Acquiring new customers is the lifeblood of any
company. In fact, any company that is not adding new customers is at risk of going out of business. Given that most firms derive about 80 percent of their revenue from 20 percent of their customers (the 80/20 rule), a company could face severe financial risk if it loses one or more key customers. Moreover, when it comes to the reasons precipitating customer loss, many are beyond a company’s ability to control. While a customer can replace you with a competitor, that customer also can go out of business or be acquired by another company.
Being too dependent on customers in a specific industry is another form of risk. All industries go through upward and downward business cycles. For example, in 2015 the oil and gas industry underwent a severe downturn and the price of crude oil dropped to historically low prices. Contract manufacturers that were dependent on customers in this industry found themselves scrambling to make ends meet.
If most business executives agree that adding new customers is important, then why don’t many small businesses have a strategy for acquiring new customers? Because it’s hard! It is easy to fall into the trap of relying on existing customers for new business. And, why not? You’ve worked hard to build a trusted relationship. Existing customers bring work opportunities with minimal sales effort and your win ratio is typically high (25+ percent). But, as stated earlier, relying on existing customers is a risky strategy.
Why is it so hard to win new customers? The answer is obvious: They do not know you. From their perspective, finding new contract manufacturers (suppliers) is challenging and important for many of the same reasons. Customers want to spread their manufacturing risk across many suppliers. If a supplier goes out of business, is acquired by another company or suddenly has quality issues, having multiple sources minimizes supply chain risk. In addition, multiple sources keep supplier prices competitive.
The process of evaluating and onboarding new suppliers is time consuming. Buyers are inundated with sales reps from contract manufacturers wanting to earn their business. So, it is critical that a prospective contract manufacturer quickly capture the buyer’s interest. Below are major categories of information buyers will consider when evaluating new suppliers:
- General description – A short but powerful description of the company, its focus and expertise
- Size – Depending on the application, the size of a contract manufacturer could be important
- Capabilities – The number and type of equipment, including high-end manufacturing equipment
- Certifications –Insight into a supplier’s quality systems and regulatory compliance
- Customers – Credibility that comes from name-brand customers and customer awards
How MFG.com Helps
MFG.com’s supplier profile is the place to highlight your company’s expertise, certifications and unique capabilities. Buyers have easy access to supplier profiles when reviewing quotes or searching for suppliers with specific capabilities. The supplier profile is like a resume. It needs to stand out to the reader, focus on only the most important details and not be too long. The objective of the supplier profile is to get the buyer’s attention so the buyer will consider your quote and be willing to engage in a conversation to learn more about your company.
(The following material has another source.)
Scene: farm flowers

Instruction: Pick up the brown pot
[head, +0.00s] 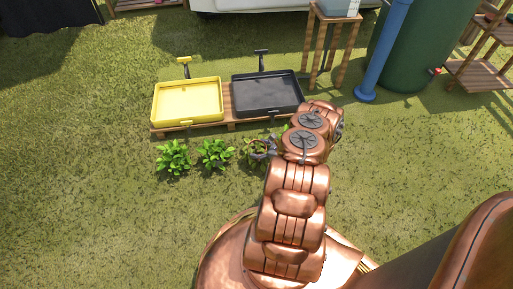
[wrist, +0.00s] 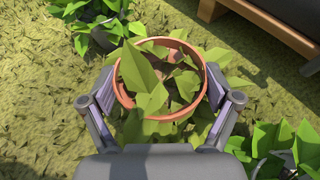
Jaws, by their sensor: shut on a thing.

The opening paragraph is critical, especially the first couple of sentences. If they do no grab the buyer’s attention, the remaining text will not be read. Simply put, the buyer is looking for a reason to stop reading and move to the next supplier.
The number of persons you employ is just a fact. It is more important to understand that you should spend your time pursuing buyer organizations that match your profile. For example, a three-person shop will have a very difficult time qualifying to become a GE supplier because of GE’s prerequisites: financials, quality programs, manufacturing capacity, required certifications, etc. However, other buyers may actually prefer smaller, and potentially diverse, suppliers.
This filter is usually the first one a buyer will use to identify a short list of potential suppliers. Choose only those specialties where you really excel, such as machining or molding. If a small shop lists many, vastly different capabilities, it might suggest to buyers that you outsource work. It also could undermine your company’s credibility.
Having third-party organizations that can attest to your shop’s conformance to industry standards is a critical element in building trust and credibility.
Customer awards and testimonials serve as other important ways to build credibility. Brand-name customers are best because buyers immediately understand the standards to which larger companies hold suppliers.